Requirements
Skip pictures; extract every line from the one with "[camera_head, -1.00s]" through the one with "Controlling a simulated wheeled", exactly as written.

Material for this exercise
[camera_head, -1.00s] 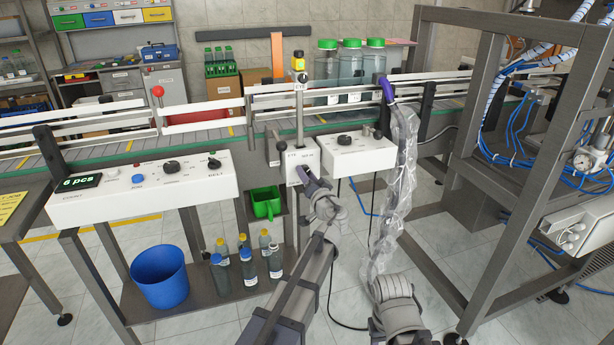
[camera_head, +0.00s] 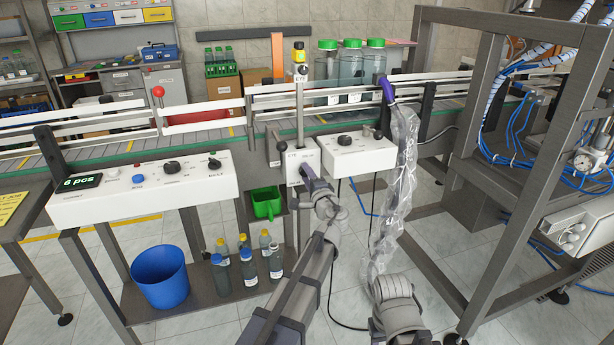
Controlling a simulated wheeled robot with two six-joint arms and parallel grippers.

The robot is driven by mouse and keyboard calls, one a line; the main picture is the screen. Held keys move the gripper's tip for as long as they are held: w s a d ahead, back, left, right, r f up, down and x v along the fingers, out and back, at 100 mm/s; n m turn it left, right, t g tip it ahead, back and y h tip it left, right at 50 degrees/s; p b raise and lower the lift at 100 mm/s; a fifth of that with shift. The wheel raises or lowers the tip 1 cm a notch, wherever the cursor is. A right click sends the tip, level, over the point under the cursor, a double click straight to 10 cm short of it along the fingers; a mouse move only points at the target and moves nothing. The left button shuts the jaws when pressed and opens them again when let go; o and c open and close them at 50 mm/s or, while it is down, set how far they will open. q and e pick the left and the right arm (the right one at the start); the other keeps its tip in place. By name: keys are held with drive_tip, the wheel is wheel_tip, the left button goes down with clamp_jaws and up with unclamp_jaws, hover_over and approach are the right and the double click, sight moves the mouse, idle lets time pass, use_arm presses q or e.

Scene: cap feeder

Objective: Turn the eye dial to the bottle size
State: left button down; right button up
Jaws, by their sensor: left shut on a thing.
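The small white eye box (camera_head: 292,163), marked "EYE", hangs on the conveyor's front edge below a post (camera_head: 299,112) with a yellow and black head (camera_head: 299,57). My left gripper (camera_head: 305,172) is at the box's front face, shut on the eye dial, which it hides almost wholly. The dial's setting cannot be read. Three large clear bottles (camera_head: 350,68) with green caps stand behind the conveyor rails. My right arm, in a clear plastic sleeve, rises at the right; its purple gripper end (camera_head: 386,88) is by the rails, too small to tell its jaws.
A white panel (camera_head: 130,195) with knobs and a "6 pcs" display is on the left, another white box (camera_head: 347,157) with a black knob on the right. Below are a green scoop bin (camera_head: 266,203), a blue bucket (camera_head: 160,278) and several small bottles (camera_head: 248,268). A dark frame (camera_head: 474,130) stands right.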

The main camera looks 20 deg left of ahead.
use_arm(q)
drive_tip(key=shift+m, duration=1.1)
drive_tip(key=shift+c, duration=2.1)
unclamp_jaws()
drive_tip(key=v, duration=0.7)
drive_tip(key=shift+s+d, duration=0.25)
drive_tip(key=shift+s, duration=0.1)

...

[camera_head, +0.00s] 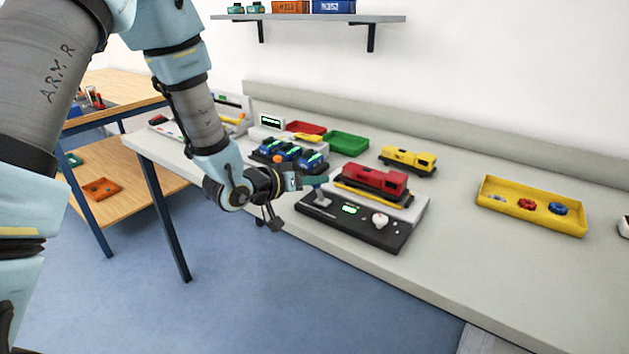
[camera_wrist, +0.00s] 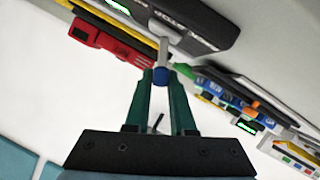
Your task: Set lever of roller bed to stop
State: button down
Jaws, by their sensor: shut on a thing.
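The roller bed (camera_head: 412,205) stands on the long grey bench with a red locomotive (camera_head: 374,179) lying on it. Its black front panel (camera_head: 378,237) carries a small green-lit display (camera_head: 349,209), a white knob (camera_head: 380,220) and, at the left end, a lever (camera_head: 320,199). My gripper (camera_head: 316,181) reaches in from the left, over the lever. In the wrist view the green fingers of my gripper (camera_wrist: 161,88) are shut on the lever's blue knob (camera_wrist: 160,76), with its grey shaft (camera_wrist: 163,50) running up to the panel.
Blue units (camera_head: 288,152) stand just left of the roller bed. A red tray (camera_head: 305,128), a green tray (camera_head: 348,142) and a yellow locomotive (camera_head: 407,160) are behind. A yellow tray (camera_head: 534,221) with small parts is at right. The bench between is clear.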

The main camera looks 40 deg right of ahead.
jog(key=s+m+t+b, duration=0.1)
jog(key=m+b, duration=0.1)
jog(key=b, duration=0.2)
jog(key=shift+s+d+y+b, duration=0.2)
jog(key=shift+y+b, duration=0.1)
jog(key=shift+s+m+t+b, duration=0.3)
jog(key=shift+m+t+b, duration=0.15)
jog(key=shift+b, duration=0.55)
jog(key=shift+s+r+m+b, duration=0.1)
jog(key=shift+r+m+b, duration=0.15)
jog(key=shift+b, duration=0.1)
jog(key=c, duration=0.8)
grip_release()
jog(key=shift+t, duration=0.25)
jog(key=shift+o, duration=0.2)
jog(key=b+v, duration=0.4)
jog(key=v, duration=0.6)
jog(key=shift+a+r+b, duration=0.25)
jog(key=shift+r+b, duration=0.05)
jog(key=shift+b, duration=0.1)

* * *

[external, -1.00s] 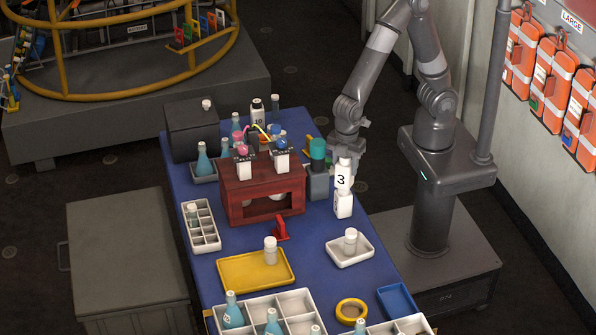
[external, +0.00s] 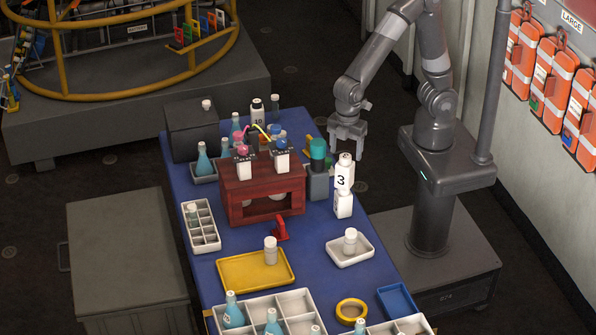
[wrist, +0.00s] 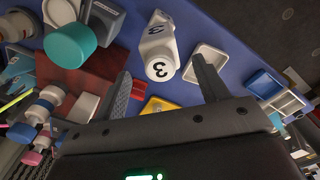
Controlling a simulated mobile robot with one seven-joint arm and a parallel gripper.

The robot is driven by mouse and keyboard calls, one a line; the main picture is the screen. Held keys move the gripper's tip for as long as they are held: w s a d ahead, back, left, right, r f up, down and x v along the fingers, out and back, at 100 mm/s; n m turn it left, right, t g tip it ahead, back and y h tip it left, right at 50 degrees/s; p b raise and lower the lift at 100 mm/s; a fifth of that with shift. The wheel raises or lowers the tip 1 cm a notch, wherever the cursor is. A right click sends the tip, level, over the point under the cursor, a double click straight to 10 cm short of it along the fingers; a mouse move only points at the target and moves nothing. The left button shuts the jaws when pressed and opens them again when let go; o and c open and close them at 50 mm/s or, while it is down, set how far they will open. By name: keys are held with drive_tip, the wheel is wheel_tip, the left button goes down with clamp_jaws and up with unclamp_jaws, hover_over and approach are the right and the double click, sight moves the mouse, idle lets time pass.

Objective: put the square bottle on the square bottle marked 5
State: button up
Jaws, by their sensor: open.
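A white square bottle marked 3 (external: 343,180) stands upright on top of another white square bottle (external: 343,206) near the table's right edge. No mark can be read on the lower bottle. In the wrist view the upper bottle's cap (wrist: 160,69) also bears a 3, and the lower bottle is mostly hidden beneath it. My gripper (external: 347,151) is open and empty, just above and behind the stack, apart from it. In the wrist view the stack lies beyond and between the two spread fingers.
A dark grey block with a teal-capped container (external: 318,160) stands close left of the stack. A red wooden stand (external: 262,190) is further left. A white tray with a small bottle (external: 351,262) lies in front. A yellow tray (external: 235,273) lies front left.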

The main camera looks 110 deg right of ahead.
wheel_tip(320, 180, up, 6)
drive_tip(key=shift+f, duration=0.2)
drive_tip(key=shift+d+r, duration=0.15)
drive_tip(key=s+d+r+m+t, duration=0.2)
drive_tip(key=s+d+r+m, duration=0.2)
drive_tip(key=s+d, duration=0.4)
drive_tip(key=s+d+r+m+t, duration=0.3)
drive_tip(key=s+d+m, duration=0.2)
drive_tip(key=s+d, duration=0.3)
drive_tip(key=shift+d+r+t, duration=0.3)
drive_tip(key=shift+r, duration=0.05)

Full solution
[camera_head, -1.00s] 
[camera_head, +0.00s] 
Controlling a simulated wheeled robot with two six-joint arms and parallel grippers.

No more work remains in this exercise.